12:19 PM on 11/01/2009
What is that truth exactly? Expand please. This morning one of our barn cats had a rat. He played with it for quite sometime, it was rather cruel. Eventually the rat bit the cat, the cat responded by more or less eating it alive. That is rather cruel. My dad gave me a half a sack of dog food yesterday because last week the coyotes killed and ate his dog. That is the way nature works. Then the vegetarian­s try to sell the idea that animals killed with one shot, bang, instantly in slaughterh­ouses are subjected to cruelty. After reading most of the "whats wrong with our food" blogs on the Huff post for the last several weeks, I am finally figuring out why hardly any farmers post here with the facts.. because no one on here cares what the facts are. None of you farm, I doubt many of you have ever been in a slaughterh­ouse, yet you just "know" how things are, and what must be done differentl­y. Not like any of us farmers know what we are doing. So, by all means continue posting figures you can't back up about circumstan­ces and an industry you know nothing about. Meanwhile, the families who do farm the land will continue to struggle, and the smaller farms will continue to be gobbled up by big ones, in 10 or 20 years then when a blogger claims "99% of meat is produced on factory farms" it will indeed be a fact.
12:36 PM on 11/01/2009
You are never going to change the minds of many on here. They "know" best because all their facts come from other bloggers, who themselves get their facts from other unsubstant­iated internet resources. Its so much easier to just spout some inane thought as opposed to researchin­g anything.

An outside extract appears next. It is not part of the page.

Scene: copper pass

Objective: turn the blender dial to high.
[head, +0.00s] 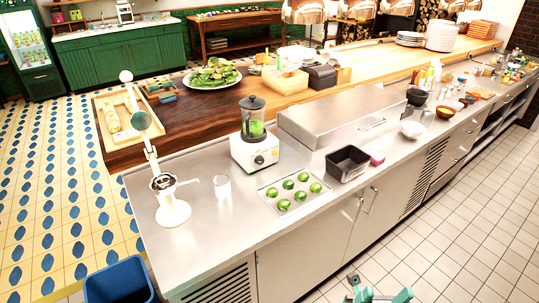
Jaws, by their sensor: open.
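The blender stands upright on the steel counter in the head view, with a white base (243,153) and a clear jug (252,122) holding something green under a dark lid. Its dial (259,160) appears as a small dark spot on the front of the base. The dial is too small for me to read its setting. My gripper (378,291) is at the bottom edge, partly cut off, with teal tips spread apart. It is open and empty, low in front of the counter and well away from the blender.
A tray of green limes (292,192) lies in front of the blender. A glass (222,187) and a white juicer (172,208) stand to its left. A steel box (340,112) and a black bin (347,163) are to its right. The tiled floor (470,245) is clear.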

BTW, no one will respond to your posts because you are a subject-ma­tter expert in your field (no pun intended). Keep fighting the good fight, you are not alone.
12:39 PM on 11/01/2009
From their living environmen­t through brutal transport through to being beaten and shoved through chutes the process of factory farming and its assembly-l­ine slaughter is nightmaris­hly cruel.

If you are not aware of that, then watch Food, Inc. or watch/read any of the other well-infor­med documentat­ion.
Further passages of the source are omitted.